The impact of human activity on the Earth’s water cycle is profound and multifaceted, with long-lasting consequences that are difficult to predict. Land use changes, such as deforestation and urbanization, are altering the way clouds form and precipitation is distributed. Additionally, activities like cloud seeding are reshaping how nations plan for water resources in a changing climate. These changes, once considered unimaginable, are now an integral part of modern water management practices.

Patrick Keys, an Assistant Professor at Colorado State University specializing in climate and societal change, recognized a gap in understanding the implications of these changes among both the public and the water research community. To address this gap, Keys collaborated with water scientists from around the world to create story-based scenarios depicting possible futures shaped by human activity on the water cycle. These scenarios were designed to foster a shared understanding of the potential economic and policy issues that may arise as a result of these changes.

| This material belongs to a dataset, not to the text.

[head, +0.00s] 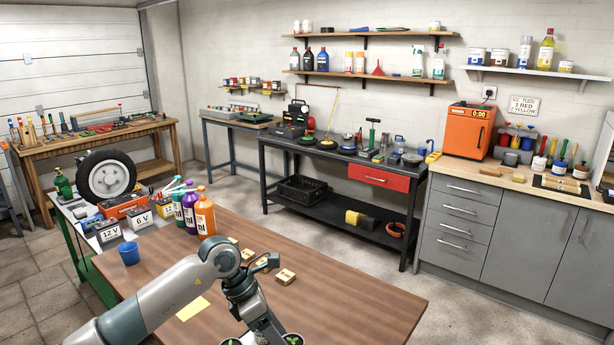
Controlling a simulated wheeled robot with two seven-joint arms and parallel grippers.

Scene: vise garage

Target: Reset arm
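My left arm comes in from the lower left over the brown wooden table (340,280). It bends at a joint and runs down toward the bottom edge. My left gripper (266,333) is low at the bottom edge, among small potted plants (292,340); its fingers cannot be made out, so whether it is open or shut is unclear. My right arm and gripper are out of view.
Wooden blocks (286,277), a yellow note (193,308), a blue cup (129,253) and bottles (205,212) stand around the arm. Batteries (109,234) and a wheel (106,176) are at the left. The table's right part is clear.

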The research conducted by Keys and his team involved three distinct phases. Initially, computational text analysis was used to identify recurring themes in journal abstracts related to current atmospheric water cycle research. These themes were then organized based on common economic goods principles to facilitate discussions on future human interactions with the water cycle. The ultimate goal was to explore how countries and private entities might manage and leverage water resources in the future.

With a better understanding of potential future water management relationships, Keys invited experts to imagine a world several decades into the future, where practices like cloud seeding are widespread and their long-term effects are evident. By engaging in science fiction storytelling, the experts were able to explore even the most unconventional outcomes, shedding light on the interplay between reality and imagination in the context of atmospheric water resources.

To develop the narratives, Keys organized interdisciplinary workshops that brought together water experts from diverse backgrounds. By encouraging collaboration across disciplines, Keys aimed to stimulate creativity and generate novel ideas. The end result was the creation of 10 story-based scenarios that offer a glimpse into possible futures shaped by human interventions in the water cycle. Accompanying imagery was created in collaboration with artist Fabio Comin.

Keys’ work underscores the importance of engaging in creative and innovative approaches to water research, particularly at a time when global action on water management is becoming increasingly urgent. By using storytelling and visualization as tools for raising awareness and initiating conversations, Keys hopes to prompt discussions on policy, regulation, and enforcement related to water resources. Through projects like these, he aims to inspire action and foster a deeper understanding of the complex dynamics of the atmospheric water cycle.